Thursday, June 16, 2011

BEDiJ day 16

More of the same I suppose.

I'm just tired, and I just spent a half hour trying to get my dog to stop spazzing and trying to get through my door. I watched more secret life, I made dinner...

I'm just thinking a lot I suppose. It's a bit depressing though, stuff I usually think about, like how I miss people and everyone is growing up, and it all just seems crazy.

I mean, if my life goes according to my plans, I'll be moving to Montana in five years. Not many people with certainty say they want to move to Montana, you know?

I think I just want roots of some sort. I mean, I have roots, but I've been moved so often that the roots only have time enough to grow to a point that it hurts when they must be broken so I can be moved and go grow roots elsewhere.

But I really don't want roots here. There's nothing to do here. People in general just don't get along with me the way I wish they would. Nobody around here really understands how great of opportunities they are given here. They take it for granted, and I just don't think I ever could. And the landscape is dull, the city is rather uninteresting. There are no giant bodies of water nearby with real beaches. People don't just go to the beach here. People don't just get called up and agree to go somewhere.

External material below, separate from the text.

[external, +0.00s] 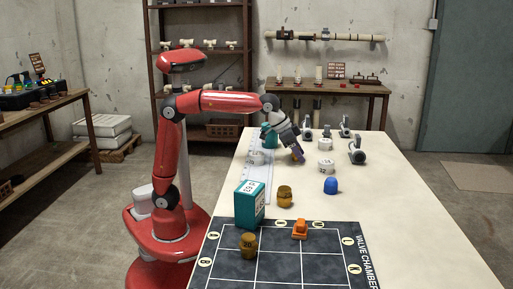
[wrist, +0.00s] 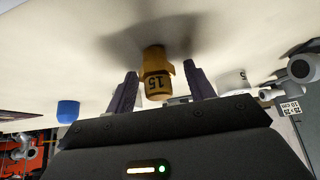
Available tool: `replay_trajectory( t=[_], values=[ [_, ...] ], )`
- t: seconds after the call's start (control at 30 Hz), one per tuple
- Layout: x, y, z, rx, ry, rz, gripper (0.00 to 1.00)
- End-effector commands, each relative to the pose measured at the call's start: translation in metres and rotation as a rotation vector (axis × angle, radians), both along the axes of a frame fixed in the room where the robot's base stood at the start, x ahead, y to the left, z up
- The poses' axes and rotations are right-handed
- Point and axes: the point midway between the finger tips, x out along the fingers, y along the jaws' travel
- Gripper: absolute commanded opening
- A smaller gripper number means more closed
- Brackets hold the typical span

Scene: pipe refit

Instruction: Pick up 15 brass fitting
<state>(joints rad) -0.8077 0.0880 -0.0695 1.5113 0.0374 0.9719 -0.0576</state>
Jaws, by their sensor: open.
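The brass fitting marked 15 (wrist: 157,75) is a yellow-brown piece on the pale tabletop in the wrist view. My gripper (wrist: 158,88) is open, with one purple finger on each side of the fitting and a visible gap on both sides. In the external view my gripper (external: 298,153) is low over the table's left-middle part, tilted down to the right. There the fitting is mostly hidden by the gripper.
Another brass fitting (external: 285,197) stands nearer, beside a teal box (external: 249,204). A brass fitting marked 20 (external: 248,245) and an orange piece (external: 300,229) are on the dark grid mat (external: 325,265). A blue cap (external: 331,185), white fittings (external: 325,166) and grey valves (external: 357,151) stand around.

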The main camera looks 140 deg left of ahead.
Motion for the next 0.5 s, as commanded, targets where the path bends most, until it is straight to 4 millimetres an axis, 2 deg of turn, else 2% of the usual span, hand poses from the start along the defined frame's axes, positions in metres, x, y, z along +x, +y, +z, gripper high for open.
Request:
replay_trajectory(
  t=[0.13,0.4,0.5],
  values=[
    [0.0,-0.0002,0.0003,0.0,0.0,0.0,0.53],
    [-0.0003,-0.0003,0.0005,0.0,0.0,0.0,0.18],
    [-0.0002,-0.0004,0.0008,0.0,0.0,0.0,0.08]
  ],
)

I miss the bus. Hawaii has the most marvelous bus system, and there are sidewalks everywhere. When I ride my bike to my lessons, I nearly get run over by a lot of cars. All I can keep thinking is "what if there were side walks around here, or a bus". There also aren't a lot of crosswalks. Not anywhere useful anyways.

And I think worst of all, I hate that my best friend is about 1000 miles away. She knows who she is. I miss her. Can't wait to see her. But then she'll just be gone again. Really, I've never been able to talk to someone as much as I can talk to her... Okay, exception made for my 2nd boyfriend, but that's a whole different issue, and doesn't really matter.

I'm tired. It's 11:11. I just made my wish.

Goodnight
~Jess the Nerdfighting BandGeek

PS: Wanna add me as a friend on facebook? My full first name is Jessamyn, and there's a sandwich stuffed in my face in my profile picture.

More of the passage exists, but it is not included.